Ultra-low commodity prices for natural gas also mean a drastic reduction in the benefit the public obtains from the exploitation of this non-renewable resource in the form of royalty payments to government.

Spot electricity is mainly priced according to spot natural gas, and thermal electricity is being dumped onto the market at its variable cost of generation (i.e., fuel cost).

The overall scenario produces a resource cost-curve which tends to paralyse policy.  We have three categories of energy supply.

First, our historic “heritage” hydroelectric generation resources, from the first-choice, largely-amortized facilities built decades ago, provide us with large amounts of both capacity and energy at very low cost.

Second, new domestic resources carry much, much higher energy unit costs and every addition drives up rates disproportionately, especially in the case of high-cost, relatively modest-scale renewables.

The third source of energy is the market.  Market prices for electricity are absurdly low because of the glut of natural gas and a regional glut of thermal generation capacity, which combine to provide a glut of thermally-generated electricity.  At the same time, we have a regional over-supply of intermittent renewable power, as jurisdictions independently strive for self-sufficiency and lower carbon emissions.  All of this excess supply is further exacerbated by the impact of the recession which is damping industrial loads for both gas and electricity.

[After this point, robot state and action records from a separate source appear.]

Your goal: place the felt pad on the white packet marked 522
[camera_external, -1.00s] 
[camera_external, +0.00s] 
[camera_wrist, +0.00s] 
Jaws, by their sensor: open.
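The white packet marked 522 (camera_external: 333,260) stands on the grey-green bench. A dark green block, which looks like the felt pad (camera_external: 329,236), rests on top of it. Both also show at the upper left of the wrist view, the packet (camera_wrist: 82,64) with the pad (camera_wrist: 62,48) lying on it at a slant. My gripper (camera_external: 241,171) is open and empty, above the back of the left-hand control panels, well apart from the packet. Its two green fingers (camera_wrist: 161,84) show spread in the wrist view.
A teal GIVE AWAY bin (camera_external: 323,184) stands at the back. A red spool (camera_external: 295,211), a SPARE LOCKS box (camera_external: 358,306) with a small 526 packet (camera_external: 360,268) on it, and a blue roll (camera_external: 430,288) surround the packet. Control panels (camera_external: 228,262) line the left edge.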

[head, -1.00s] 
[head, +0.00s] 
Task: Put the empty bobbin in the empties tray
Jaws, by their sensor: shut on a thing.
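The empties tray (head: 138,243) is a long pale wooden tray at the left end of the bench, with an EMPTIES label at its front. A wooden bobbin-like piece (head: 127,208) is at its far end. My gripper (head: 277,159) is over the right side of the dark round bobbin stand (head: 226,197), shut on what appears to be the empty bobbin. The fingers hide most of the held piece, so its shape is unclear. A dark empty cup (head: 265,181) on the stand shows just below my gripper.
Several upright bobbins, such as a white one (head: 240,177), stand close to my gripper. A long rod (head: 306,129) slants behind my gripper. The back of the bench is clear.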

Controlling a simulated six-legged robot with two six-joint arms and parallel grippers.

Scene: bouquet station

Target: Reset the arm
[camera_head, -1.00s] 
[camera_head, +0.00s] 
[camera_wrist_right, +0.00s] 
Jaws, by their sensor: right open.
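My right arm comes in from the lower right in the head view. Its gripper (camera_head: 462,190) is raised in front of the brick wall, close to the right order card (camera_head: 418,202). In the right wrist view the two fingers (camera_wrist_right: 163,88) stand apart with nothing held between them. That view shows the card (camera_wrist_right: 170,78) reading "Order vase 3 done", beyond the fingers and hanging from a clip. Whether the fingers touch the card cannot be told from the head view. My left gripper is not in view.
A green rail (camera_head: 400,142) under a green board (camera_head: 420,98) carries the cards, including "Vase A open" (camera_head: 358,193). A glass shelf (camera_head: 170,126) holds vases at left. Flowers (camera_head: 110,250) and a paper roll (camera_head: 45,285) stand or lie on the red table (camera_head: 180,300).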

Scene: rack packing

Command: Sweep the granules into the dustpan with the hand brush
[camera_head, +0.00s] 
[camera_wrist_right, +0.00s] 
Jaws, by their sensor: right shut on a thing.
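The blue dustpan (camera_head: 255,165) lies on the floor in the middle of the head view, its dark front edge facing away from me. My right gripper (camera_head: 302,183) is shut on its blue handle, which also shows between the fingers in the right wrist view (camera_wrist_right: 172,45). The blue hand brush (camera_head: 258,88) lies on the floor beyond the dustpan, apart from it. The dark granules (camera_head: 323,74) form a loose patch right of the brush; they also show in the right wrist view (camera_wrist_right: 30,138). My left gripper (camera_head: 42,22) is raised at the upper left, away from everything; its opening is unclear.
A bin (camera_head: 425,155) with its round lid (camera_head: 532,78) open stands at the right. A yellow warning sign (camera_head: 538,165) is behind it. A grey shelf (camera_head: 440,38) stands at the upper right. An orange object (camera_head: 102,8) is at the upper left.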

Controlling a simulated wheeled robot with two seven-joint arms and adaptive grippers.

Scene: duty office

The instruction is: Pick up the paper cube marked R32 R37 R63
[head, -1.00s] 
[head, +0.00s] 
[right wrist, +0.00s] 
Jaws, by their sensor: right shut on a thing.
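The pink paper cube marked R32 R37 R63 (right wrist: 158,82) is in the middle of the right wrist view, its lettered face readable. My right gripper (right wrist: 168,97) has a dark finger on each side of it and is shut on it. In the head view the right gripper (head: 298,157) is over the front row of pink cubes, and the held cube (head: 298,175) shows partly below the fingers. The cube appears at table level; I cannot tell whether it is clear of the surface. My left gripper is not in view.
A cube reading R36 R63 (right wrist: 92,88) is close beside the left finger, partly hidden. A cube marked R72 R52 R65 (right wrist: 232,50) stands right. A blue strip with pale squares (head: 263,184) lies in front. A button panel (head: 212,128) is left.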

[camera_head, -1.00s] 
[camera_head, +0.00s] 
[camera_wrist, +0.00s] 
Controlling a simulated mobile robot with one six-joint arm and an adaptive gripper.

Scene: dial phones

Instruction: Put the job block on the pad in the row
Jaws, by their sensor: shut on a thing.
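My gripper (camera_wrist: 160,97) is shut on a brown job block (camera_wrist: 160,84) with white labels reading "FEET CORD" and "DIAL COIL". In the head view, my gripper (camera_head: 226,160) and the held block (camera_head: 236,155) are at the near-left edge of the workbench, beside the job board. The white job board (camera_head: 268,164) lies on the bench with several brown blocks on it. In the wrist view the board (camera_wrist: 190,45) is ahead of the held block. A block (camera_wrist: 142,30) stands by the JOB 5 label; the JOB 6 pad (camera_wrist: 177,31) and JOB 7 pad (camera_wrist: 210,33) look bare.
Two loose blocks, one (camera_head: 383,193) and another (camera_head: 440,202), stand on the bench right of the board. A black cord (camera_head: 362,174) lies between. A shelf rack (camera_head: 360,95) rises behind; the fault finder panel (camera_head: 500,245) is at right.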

What this means is that any incremental generation resource drives up embedded historic rates, and at the same time far more costly than the market.  Nobody in North America  can make a profit in the marketplace from newly-developed electricity resources, with the exception of IPPs blessed with long-term fixed-price take-or-pay contracts with BC Hydro or other utilities – or clean renewables which (unlike our run-of-river hydro) qualify for premium prices in the California market.

Surplus energy has become a liability, not an asset.  Far better to be a buyer than a seller in the emerging regional market.